**TO BE DONE:** From the entries that follow, list every line in which the string "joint" appears.

____

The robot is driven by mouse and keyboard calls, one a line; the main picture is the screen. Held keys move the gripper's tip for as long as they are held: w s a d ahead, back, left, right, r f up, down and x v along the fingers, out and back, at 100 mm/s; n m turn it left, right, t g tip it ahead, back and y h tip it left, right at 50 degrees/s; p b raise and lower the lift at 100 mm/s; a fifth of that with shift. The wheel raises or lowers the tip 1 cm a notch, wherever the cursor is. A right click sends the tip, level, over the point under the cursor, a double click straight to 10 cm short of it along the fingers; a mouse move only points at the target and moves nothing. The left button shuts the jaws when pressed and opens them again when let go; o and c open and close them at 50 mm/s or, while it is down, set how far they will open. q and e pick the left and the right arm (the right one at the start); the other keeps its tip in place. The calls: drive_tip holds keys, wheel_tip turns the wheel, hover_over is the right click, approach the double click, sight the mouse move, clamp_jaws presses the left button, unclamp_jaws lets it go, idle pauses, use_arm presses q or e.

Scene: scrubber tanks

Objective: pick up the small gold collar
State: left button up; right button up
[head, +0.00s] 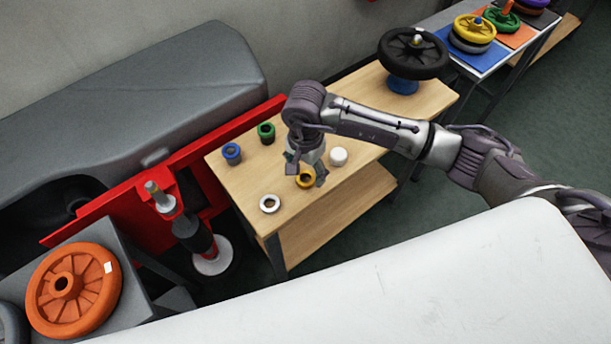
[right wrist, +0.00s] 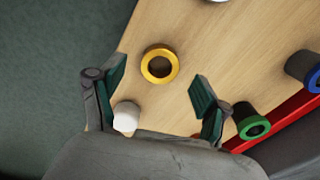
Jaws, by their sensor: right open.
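The small gold collar (head: 305,181) is a short yellow-gold ring lying on the light wooden table, partly hidden behind my right gripper in the head view. My right gripper (head: 310,172) points down over the table close to the collar. In the right wrist view its open fingers (right wrist: 155,88) are apart, and the collar shows beyond and between them, not held. My left gripper is in neither view.
A white cylinder (head: 338,157) stands close to my right gripper. A silver ring (head: 269,204), a green collar (head: 266,133) and a blue collar (head: 231,154) are also on the wooden table (head: 240,185). A black wheel (head: 413,53) sits at its far end. A red frame (head: 120,205) runs beside it.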

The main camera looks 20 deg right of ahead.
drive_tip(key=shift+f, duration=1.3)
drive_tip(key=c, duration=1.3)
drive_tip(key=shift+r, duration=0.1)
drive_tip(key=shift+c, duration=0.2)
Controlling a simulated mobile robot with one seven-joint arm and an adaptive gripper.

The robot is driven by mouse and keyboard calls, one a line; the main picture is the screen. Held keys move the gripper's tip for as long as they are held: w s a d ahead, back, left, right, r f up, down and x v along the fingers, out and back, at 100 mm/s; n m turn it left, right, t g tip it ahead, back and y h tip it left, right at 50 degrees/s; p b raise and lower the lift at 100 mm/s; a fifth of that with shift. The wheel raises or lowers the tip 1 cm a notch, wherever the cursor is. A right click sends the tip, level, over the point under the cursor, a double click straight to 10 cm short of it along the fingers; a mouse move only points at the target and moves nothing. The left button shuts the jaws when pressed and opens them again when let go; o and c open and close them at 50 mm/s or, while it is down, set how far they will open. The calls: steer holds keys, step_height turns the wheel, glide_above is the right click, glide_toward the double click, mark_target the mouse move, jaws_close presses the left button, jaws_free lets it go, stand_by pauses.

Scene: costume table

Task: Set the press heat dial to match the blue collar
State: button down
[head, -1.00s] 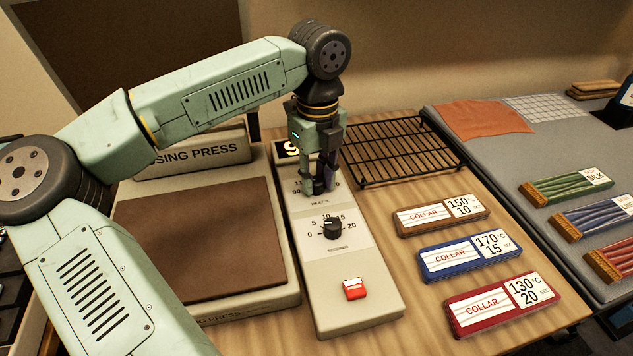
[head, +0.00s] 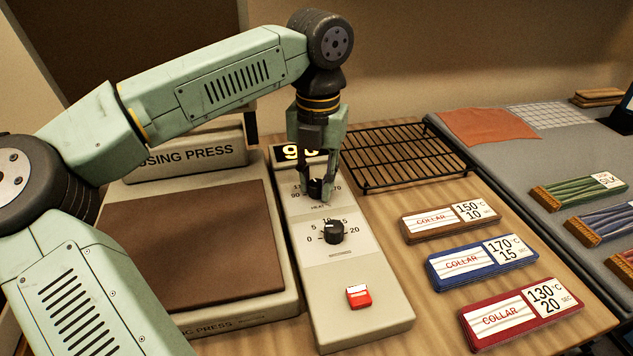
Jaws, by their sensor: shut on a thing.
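The heat dial (head: 316,188) is a dark knob near the top of the press's pale control panel (head: 353,328), its scale partly hidden by my gripper. My gripper (head: 318,192) points down and is shut on the heat dial. The display (head: 292,153) above it is partly covered; a 9 shows, with part of another digit. The blue collar block (head: 468,263) lies to the right of the panel, its label reading 170 °C, 15 sec.
A seconds dial (head: 334,232) and a red switch (head: 358,296) sit lower on the panel. A brown collar block (head: 450,221), a red collar block (head: 520,312) and a black wire rack (head: 400,155) lie to the right. The brown press plate (head: 200,240) is at left.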

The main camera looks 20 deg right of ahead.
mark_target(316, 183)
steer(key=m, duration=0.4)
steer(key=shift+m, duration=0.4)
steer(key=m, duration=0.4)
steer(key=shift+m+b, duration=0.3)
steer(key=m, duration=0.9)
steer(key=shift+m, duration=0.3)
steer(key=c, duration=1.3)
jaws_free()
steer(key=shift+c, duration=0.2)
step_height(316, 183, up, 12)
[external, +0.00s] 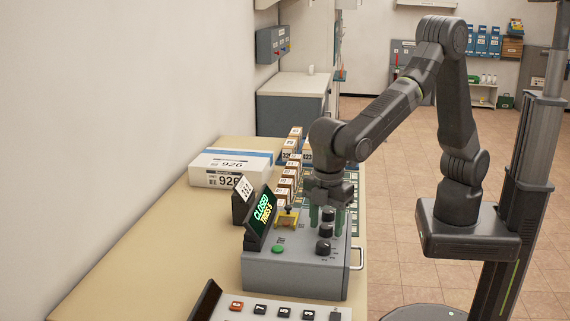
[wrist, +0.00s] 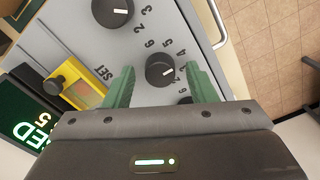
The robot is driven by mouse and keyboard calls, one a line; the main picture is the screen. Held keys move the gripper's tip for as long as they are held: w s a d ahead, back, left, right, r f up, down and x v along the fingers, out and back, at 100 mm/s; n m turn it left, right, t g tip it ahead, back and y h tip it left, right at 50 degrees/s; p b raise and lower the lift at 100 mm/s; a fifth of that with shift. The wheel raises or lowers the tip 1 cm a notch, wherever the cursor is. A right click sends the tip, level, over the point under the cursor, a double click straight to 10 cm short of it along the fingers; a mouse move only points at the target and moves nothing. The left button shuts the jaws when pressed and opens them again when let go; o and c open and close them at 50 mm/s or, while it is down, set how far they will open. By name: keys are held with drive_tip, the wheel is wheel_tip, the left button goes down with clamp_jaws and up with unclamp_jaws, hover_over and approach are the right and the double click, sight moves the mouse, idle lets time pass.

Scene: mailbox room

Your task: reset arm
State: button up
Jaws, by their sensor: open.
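My arm reaches left over the counter, and my gripper (external: 327,213) points down above a grey control box (external: 290,272). In the wrist view the green fingers of my gripper (wrist: 158,85) are open, one on each side of a black dial (wrist: 161,70) with a white pointer line. I cannot tell whether they touch it. A yellow switch piece (wrist: 75,88) marked SET is left of the fingers. The box's display (external: 262,215) reads CLOSED.
A keypad panel (external: 270,312) is in front. Behind stand rows of small numbered boxes (external: 290,172) and a white carton (external: 231,168) marked 926. The tiled floor (external: 400,180) right of the counter is clear.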

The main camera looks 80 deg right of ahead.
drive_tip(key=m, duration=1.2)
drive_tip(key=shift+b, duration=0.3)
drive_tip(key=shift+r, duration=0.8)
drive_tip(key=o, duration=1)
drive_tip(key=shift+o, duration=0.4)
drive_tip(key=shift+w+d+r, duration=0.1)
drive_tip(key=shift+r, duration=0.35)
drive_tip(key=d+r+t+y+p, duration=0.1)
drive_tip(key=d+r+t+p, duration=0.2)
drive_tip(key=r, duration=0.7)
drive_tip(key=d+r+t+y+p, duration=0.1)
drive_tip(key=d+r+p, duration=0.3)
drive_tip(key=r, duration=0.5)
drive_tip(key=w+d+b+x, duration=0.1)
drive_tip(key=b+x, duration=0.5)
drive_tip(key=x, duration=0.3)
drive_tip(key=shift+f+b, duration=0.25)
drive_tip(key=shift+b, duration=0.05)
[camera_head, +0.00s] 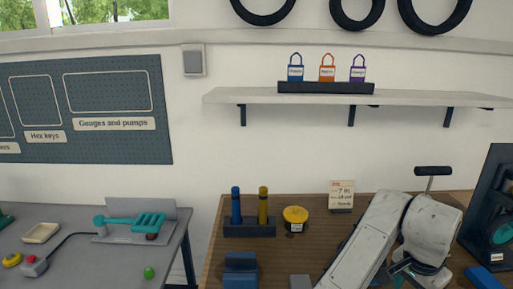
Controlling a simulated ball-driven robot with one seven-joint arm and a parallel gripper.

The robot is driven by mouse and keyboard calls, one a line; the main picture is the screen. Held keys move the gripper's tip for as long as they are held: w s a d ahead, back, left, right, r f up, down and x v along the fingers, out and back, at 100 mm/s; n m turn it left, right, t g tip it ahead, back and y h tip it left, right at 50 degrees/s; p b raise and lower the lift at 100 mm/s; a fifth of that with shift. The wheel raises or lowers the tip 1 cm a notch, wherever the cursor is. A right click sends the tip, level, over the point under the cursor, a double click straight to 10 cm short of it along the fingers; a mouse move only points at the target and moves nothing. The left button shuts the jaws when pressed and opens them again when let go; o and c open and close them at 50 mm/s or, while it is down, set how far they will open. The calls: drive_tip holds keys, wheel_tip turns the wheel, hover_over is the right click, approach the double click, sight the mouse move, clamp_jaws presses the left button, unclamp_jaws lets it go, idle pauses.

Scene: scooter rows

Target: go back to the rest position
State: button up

____

**TASK RESULT:**
Controlling a simulated mobile robot with one seven-joint arm and an adaptive gripper.
Controlling a simulated ball-driven robot with one seven-joint arm and a parallel gripper.

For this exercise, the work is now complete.